_Saved entries:_
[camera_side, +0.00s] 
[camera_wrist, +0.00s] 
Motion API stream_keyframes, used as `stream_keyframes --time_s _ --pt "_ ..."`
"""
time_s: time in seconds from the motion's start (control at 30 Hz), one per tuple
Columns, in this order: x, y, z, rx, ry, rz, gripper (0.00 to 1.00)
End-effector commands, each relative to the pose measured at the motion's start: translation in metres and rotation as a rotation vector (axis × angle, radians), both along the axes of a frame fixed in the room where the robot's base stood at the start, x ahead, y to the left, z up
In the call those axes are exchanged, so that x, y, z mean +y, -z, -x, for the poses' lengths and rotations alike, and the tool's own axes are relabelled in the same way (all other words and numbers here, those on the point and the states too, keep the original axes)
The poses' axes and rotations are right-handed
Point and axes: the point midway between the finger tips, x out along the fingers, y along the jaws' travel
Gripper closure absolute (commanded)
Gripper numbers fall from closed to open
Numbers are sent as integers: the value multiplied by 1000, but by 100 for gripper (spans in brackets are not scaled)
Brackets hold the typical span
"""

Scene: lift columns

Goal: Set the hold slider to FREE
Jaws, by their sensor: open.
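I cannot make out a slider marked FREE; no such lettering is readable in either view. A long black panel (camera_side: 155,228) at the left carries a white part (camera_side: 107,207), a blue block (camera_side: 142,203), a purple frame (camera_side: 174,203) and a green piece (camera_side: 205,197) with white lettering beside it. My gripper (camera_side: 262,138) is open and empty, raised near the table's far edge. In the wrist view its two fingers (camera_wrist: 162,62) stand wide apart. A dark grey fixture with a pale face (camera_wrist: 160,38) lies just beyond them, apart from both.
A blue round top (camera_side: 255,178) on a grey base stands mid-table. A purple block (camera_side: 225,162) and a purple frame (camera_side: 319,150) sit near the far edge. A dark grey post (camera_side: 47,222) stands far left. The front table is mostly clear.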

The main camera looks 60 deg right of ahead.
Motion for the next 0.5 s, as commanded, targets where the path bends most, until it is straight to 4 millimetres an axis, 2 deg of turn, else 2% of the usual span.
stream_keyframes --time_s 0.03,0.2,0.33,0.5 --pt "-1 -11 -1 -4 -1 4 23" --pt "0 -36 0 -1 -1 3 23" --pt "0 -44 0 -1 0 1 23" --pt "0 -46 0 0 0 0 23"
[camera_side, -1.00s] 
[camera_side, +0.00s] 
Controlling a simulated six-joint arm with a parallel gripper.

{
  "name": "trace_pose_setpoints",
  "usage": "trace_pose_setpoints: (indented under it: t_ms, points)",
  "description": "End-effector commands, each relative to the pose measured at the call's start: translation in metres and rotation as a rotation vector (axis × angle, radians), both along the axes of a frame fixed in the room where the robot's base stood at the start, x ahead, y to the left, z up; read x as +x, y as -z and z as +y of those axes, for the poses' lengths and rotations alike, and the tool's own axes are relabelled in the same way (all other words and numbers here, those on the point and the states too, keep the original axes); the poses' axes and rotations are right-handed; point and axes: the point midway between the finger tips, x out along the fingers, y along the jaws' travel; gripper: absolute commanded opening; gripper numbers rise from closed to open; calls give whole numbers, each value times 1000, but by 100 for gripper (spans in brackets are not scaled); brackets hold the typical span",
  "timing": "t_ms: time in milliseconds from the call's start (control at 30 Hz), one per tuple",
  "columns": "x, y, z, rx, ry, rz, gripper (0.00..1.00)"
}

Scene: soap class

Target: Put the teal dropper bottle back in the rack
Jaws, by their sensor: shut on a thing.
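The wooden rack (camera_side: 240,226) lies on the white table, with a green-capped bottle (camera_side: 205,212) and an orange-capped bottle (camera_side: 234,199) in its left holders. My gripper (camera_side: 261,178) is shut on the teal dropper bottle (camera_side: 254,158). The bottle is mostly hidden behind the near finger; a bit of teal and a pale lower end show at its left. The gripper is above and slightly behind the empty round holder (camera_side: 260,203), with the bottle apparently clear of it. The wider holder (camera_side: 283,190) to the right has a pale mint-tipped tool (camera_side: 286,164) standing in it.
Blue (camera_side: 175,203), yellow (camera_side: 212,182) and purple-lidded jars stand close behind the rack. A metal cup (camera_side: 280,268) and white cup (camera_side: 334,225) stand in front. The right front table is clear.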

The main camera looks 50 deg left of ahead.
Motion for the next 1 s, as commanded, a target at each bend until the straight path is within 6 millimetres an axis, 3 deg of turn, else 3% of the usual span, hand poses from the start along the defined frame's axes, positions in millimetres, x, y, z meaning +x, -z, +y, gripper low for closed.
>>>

_TASK:_
Copy the data above in full, character for character.

_ANSWER IN FULL:_
[camera_side, +0.00s] 
[camera_wrist, +0.00s] 
Motion API stream_keyframes, used as `stream_keyframes --time_s _ --pt "_ ..."`
"""
time_s: time in seconds from the motion's start (control at 30 Hz), one per tuple
Columns, in this order: x, y, z, rx, ry, rz, gripper (0.00 to 1.00)
End-effector commands, each relative to the pose measured at the motion's start: translation in metres and rotation as a rotation vector (axis × angle, radians), both along the axes of a frame fixed in the room where the robot's base stood at the start, x ahead, y to the left, z up
In the call those axes are exchanged, so that x, y, z mean +y, -z, -x, for the poses' lengths and rotations alike, and the tool's own axes are relabelled in the same way (all other words and numbers here, those on the point and the states too, keep the original axes)
The poses' axes and rotations are right-handed
Point and axes: the point midway between the finger tips, x out along the fingers, y along the jaws' travel
Gripper closure absolute (commanded)
Gripper numbers fall from closed to open
Numbers are sent as integers: the value multiplied by 1000, but by 100 for gripper (spans in brackets are not scaled)
Brackets hold the typical span
"""

Scene: lift columns

Goal: Set the hold slider to FREE
Jaws, by their sensor: open.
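I cannot make out a slider marked FREE; no such lettering is readable in either view. A long black panel (camera_side: 155,228) at the left carries a white part (camera_side: 107,207), a blue block (camera_side: 142,203), a purple frame (camera_side: 174,203) and a green piece (camera_side: 205,197) with white lettering beside it. My gripper (camera_side: 262,138) is open and empty, raised near the table's far edge. In the wrist view its two fingers (camera_wrist: 162,62) stand wide apart. A dark grey fixture with a pale face (camera_wrist: 160,38) lies just beyond them, apart from both.
A blue round top (camera_side: 255,178) on a grey base stands mid-table. A purple block (camera_side: 225,162) and a purple frame (camera_side: 319,150) sit near the far edge. A dark grey post (camera_side: 47,222) stands far left. The front table is mostly clear.

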The main camera looks 60 deg right of ahead.
Motion for the next 0.5 s, as commanded, targets where the path bends most, until it is straight to 4 millimetres an axis, 2 deg of turn, else 2% of the usual span.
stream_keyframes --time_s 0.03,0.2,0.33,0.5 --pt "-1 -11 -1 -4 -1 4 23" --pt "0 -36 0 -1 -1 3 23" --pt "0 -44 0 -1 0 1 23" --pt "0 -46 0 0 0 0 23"
[camera_side, -1.00s] 
[camera_side, +0.00s] 
Controlling a simulated six-joint arm with a parallel gripper.

{
  "name": "trace_pose_setpoints",
  "usage": "trace_pose_setpoints: (indented under it: t_ms, points)",
  "description": "End-effector commands, each relative to the pose measured at the call's start: translation in metres and rotation as a rotation vector (axis × angle, radians), both along the axes of a frame fixed in the room where the robot's base stood at the start, x ahead, y to the left, z up; read x as +x, y as -z and z as +y of those axes, for the poses' lengths and rotations alike, and the tool's own axes are relabelled in the same way (all other words and numbers here, those on the point and the states too, keep the original axes); the poses' axes and rotations are right-handed; point and axes: the point midway between the finger tips, x out along the fingers, y along the jaws' travel; gripper: absolute commanded opening; gripper numbers rise from closed to open; calls give whole numbers, each value times 1000, but by 100 for gripper (spans in brackets are not scaled); brackets hold the typical span",
  "timing": "t_ms: time in milliseconds from the call's start (control at 30 Hz), one per tuple",
  "columns": "x, y, z, rx, ry, rz, gripper (0.00..1.00)"
}

Scene: soap class

Target: Put the teal dropper bottle back in the rack
Jaws, by their sensor: shut on a thing.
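The wooden rack (camera_side: 240,226) lies on the white table, with a green-capped bottle (camera_side: 205,212) and an orange-capped bottle (camera_side: 234,199) in its left holders. My gripper (camera_side: 261,178) is shut on the teal dropper bottle (camera_side: 254,158). The bottle is mostly hidden behind the near finger; a bit of teal and a pale lower end show at its left. The gripper is above and slightly behind the empty round holder (camera_side: 260,203), with the bottle apparently clear of it. The wider holder (camera_side: 283,190) to the right has a pale mint-tipped tool (camera_side: 286,164) standing in it.
Blue (camera_side: 175,203), yellow (camera_side: 212,182) and purple-lidded jars stand close behind the rack. A metal cup (camera_side: 280,268) and white cup (camera_side: 334,225) stand in front. The right front table is clear.

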The main camera looks 50 deg left of ahead.
Motion for the next 1 s, as commanded, a target at each bend until the straight path is within 6 millimetres an axis, 3 deg of turn, else 3% of the usual span, hand poses from the start along the defined frame's axes, positions in millimetres, x, y, z meaning +x, -z, +y, gripper low for closed.
>>>

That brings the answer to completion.